The Skagit Valley Herald April 4, 2018 issue reported that Skagit County and the City of Mount Vernon had entered an agreement March 28, 2018, to collaborate on a new combined library and senior center. According to the agreement, it would also include additional parking space to address the ongoing problem for Mount Vernon businesses related to the parking taken up in the city for County business. The article quoted Commissioner Dahlstedt saying “The project will meet the city’s longstanding need for a new library and the county’s desire to replace the Mount Vernon Senior Center.”
By Fall, sources close to the Mount Vernon library project reported the Commissioner did not want to “negotiate with anyone that had anything to do with the Charter.” The County has since pulled out of the project entirely, with Commissioner Dahlstedt citing cost as the reason.

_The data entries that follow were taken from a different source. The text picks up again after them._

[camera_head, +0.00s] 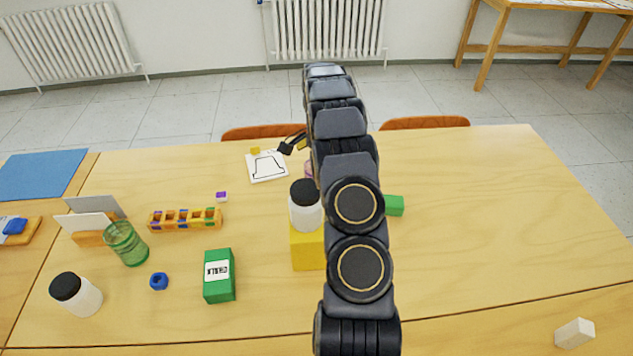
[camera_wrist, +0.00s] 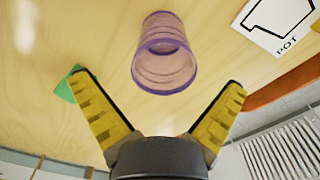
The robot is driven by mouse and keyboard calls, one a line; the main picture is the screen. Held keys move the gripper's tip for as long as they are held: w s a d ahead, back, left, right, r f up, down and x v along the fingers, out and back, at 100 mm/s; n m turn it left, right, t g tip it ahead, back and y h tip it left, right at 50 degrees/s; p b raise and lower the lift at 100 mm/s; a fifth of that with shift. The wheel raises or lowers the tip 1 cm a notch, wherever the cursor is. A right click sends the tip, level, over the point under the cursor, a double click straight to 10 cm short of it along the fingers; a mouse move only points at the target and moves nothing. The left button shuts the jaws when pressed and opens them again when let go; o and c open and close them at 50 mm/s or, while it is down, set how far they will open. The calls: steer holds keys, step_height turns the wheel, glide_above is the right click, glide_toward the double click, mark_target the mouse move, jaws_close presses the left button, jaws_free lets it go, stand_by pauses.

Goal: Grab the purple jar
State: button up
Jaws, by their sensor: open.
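The purple jar (camera_wrist: 163,53) is see-through with ridged walls and a darker purple rim. In the wrist view it is ahead of my gripper (camera_wrist: 158,84), roughly centred between the two spread fingers. My gripper is open and empty, with yellow pads on black fingers; no finger touches the jar. In the head view only a small purple sliver of the jar (camera_head: 309,169) shows beside my arm, which hides the rest. One finger of my gripper (camera_head: 292,144) shows at the arm's left edge there.
A black-lidded white jar (camera_head: 304,212) stands on a yellow block (camera_head: 306,247) left of my arm. A green block (camera_head: 394,206) lies right of it. The pot drawing card (camera_head: 267,166) is left of the purple jar. The table's right side is mostly clear.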

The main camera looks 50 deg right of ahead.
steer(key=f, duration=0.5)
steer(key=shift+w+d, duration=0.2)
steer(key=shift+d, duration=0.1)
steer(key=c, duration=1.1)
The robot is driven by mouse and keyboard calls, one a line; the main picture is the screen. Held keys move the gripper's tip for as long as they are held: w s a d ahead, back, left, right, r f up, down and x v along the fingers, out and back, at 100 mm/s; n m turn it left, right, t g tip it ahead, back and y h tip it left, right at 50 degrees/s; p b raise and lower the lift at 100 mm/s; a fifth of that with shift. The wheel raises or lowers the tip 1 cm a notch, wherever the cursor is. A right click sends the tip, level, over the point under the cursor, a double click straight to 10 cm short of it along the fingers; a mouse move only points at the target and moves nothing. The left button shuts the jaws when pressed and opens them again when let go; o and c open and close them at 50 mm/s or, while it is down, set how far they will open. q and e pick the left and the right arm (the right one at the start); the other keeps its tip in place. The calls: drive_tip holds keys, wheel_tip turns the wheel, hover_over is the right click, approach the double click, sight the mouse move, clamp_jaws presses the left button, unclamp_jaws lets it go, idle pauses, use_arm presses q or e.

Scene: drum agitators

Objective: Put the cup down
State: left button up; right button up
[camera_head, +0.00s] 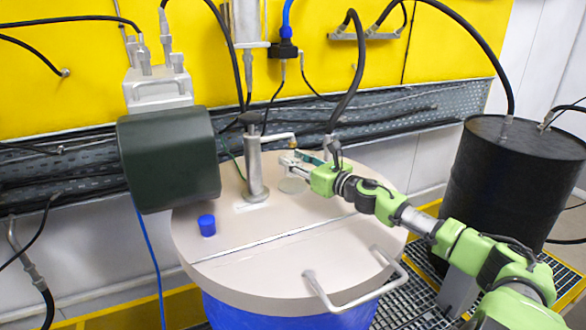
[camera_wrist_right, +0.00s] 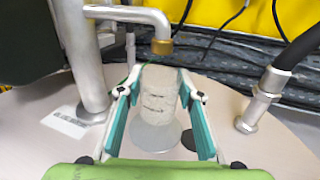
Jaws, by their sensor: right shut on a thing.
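A translucent, whitish cup (camera_wrist_right: 163,88) stands upright between the teal fingers of my right gripper (camera_wrist_right: 160,98). The gripper is shut on it. In the wrist view the cup is just below a brass-tipped spout (camera_wrist_right: 160,46), over a pale round disc (camera_wrist_right: 155,139) on the drum lid. I cannot tell whether its bottom touches the lid. In the head view my right gripper (camera_head: 296,165) is above the beige lid (camera_head: 290,262), right of the metal post (camera_head: 254,165); the cup is hard to make out there. My left gripper is not in view.
A small blue cap (camera_head: 207,225) sits on the lid's left side. A dark green motor housing (camera_head: 168,155) is at the left. A metal handle (camera_head: 345,303) is at the lid's front. A black hose (camera_head: 351,75) comes down behind the gripper. A black drum (camera_head: 510,185) stands right.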

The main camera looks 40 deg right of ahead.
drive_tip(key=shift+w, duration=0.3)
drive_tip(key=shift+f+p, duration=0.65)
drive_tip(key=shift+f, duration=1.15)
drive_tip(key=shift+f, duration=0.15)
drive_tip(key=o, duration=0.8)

The Mount Vernon race is not the only race for mayor that drew attention from Commissioner Dahlstedt in 2019. He also publicly endorsed the candidate challenging incumbent Mayor Steve Sexton of Burlington. Sexton, another Skagit mayor known to speak his mind, ran for Freeholder during the County Charter ballot measure campaign, saying in September 2018 in the Skagit Valley Herald that he decided to run to be a voice for more accountable county government. “ ‘I think power is too concentrated (in the three county commissioners),’ he said.”
As a private citizen, an elected official has the same right as anyone else to vote for, support, and contribute to any candidate of their choice. But, is it appropriate for an elected official at the County’s highest level, especially one who has accumulated political power over the course of nearly 20 years in public office, to wield that power to influence the outcome of elections to leadership at the city level? Or, does such meddling push the boundaries of ethical conduct?
Christie Stewart Stein has farmed just west of Mount Vernon for 25 years. Her volunteer engagement in the community has included working with homeless women, farm workers and Spanish-speaking immigrants, and aspiring young farmers.